‘Joey D’: Remembering Marilyn’s Lost Stepson

Marilyn was close to her stepson, Joe DiMaggio Jr., from the early days of her romance with the Yankee Clipper until her death a decade later.

Sadly, Joe Jr. would never escape his father’s shadow, and after years of drug and alcohol abuse, two marriages shattered by domestic violence, and periods of homelessness, he died in 1999, outliving the man who gave him his name by just a few months.

Of course, there are two sides to every story, and those who knew Joe Sr. in later life said he was haunted by the rift with his only son. Writing for the Washington DC Patch, Joe Guzzardi recalls his onetime schoolmate, long before ‘Joey D’ became a tragic footnote to the DiMaggio legend.

Joe DiMaggio and son in 1949

“During the 1960s, young Joe and I were classmates at a New Jersey high school. Interestingly, DiMaggio, Jr. never talked about his father. Not until long after we graduated did I learn that Joe and his father had a strained and often hostile relationship.

After DiMaggio, Sr. divorced his first wife Dorothy Arnold, they nevertheless agreed to send Joey D., as his family knew him, to several military academies, summer camps and eventually to the high school where I met him. Joe, the mirror image physically of his father, never touch touched a baseball bat. Instead, Joe played varsity football. An outstanding athlete, Joe made the All–New Jersey team as a centre and kicker. But even though DiMaggio’s father lived in nearby Manhattan, he never came to his son’s games or visited on Parent’s Day. At the time, none of Joe Jr.’s friends realised the wisdom behind his decision not to play baseball. No matter how skilled he may have been, Joey D. could never remotely compare himself to his Hall of Fame father, the New York Yankees’ beloved centre fielder.

Young Joe’s happiest days may have been those that he spent with Marilyn Monroe. One early fall day, when we all had returned from our summer vacations, Joe told of his stepmother Marilyn making his breakfast and serving it to him. Usually, when teenagers recount their vacation adventures, they exaggerate. But we knew Joe’s touching story about Monroe was true. The childless Monroe loved Joey D. as if he were her own son.

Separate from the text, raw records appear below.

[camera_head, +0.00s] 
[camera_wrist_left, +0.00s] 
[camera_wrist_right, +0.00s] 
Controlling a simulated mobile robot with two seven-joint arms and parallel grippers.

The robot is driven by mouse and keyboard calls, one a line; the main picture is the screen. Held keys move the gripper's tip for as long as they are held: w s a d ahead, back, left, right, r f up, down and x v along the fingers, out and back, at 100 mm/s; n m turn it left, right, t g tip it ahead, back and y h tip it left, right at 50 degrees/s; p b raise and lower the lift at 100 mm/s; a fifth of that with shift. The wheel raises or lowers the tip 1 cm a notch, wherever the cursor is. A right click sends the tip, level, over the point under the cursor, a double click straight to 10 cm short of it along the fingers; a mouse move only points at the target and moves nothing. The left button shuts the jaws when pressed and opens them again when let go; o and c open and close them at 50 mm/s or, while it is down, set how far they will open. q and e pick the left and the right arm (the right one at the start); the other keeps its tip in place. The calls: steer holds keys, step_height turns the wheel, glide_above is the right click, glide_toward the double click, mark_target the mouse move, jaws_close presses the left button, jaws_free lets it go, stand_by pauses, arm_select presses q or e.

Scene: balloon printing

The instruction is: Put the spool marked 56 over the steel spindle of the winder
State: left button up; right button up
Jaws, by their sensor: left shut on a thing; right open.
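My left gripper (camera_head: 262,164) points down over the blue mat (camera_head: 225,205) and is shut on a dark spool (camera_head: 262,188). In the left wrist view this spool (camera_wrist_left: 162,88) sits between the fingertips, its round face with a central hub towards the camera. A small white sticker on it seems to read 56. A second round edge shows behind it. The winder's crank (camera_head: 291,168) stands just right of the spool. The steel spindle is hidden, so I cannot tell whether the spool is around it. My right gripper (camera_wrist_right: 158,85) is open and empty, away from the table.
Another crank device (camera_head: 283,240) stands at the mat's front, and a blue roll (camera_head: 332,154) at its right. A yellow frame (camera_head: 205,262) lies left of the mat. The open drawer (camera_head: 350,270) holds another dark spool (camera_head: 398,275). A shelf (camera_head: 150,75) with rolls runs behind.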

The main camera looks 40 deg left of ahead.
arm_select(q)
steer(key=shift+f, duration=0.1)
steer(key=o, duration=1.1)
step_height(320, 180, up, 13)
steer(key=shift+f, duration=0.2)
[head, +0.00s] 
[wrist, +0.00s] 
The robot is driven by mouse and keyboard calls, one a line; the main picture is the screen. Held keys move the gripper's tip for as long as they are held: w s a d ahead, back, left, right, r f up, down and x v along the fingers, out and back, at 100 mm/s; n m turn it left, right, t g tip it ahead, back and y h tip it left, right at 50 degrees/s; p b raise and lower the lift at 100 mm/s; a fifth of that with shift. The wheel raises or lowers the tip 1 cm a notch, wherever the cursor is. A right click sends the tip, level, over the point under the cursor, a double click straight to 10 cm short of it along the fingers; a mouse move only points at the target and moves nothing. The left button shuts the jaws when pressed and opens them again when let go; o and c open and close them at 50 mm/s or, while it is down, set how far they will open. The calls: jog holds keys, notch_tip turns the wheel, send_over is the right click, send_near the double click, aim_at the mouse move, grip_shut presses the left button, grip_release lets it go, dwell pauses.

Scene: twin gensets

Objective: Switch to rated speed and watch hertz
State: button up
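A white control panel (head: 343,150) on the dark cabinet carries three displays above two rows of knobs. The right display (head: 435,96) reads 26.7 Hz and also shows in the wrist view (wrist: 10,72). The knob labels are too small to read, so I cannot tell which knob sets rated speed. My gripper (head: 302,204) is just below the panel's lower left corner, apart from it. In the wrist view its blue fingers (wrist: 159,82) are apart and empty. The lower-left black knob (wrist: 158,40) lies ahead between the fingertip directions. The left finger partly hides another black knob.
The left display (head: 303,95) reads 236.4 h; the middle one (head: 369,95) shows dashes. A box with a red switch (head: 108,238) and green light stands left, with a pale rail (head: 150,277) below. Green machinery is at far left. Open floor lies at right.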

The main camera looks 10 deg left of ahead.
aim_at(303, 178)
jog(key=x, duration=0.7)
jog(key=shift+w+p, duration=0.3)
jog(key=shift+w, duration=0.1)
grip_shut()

By most accounts, Joey D. was among the last people to speak to Monroe before she died. As he recalled, Monroe laughed repeatedly during their conversation … ‘If anything was amiss, I wasn’t aware of it,’ Joe Jr. told Inside Edition. ‘She sounded like Marilyn.’ Joe’s few brief and carefree days with Monroe hardly compensate for the decades that DiMaggio spurned him.

The consensus about DiMaggio Sr.’s character is unanimous; he was cold, distant. In the early 1980s, when I lived in Seattle, I got into an elevator at the Washington Athletic Club. DiMaggio was the only other passenger. I extended my hand, introduced myself and told him that I was Joe’s classmate. DiMaggio didn’t utter a word. As I walked away, I wondered if DiMaggio realised that his son may have shared with his classmates harsh, unflattering stories about his father.”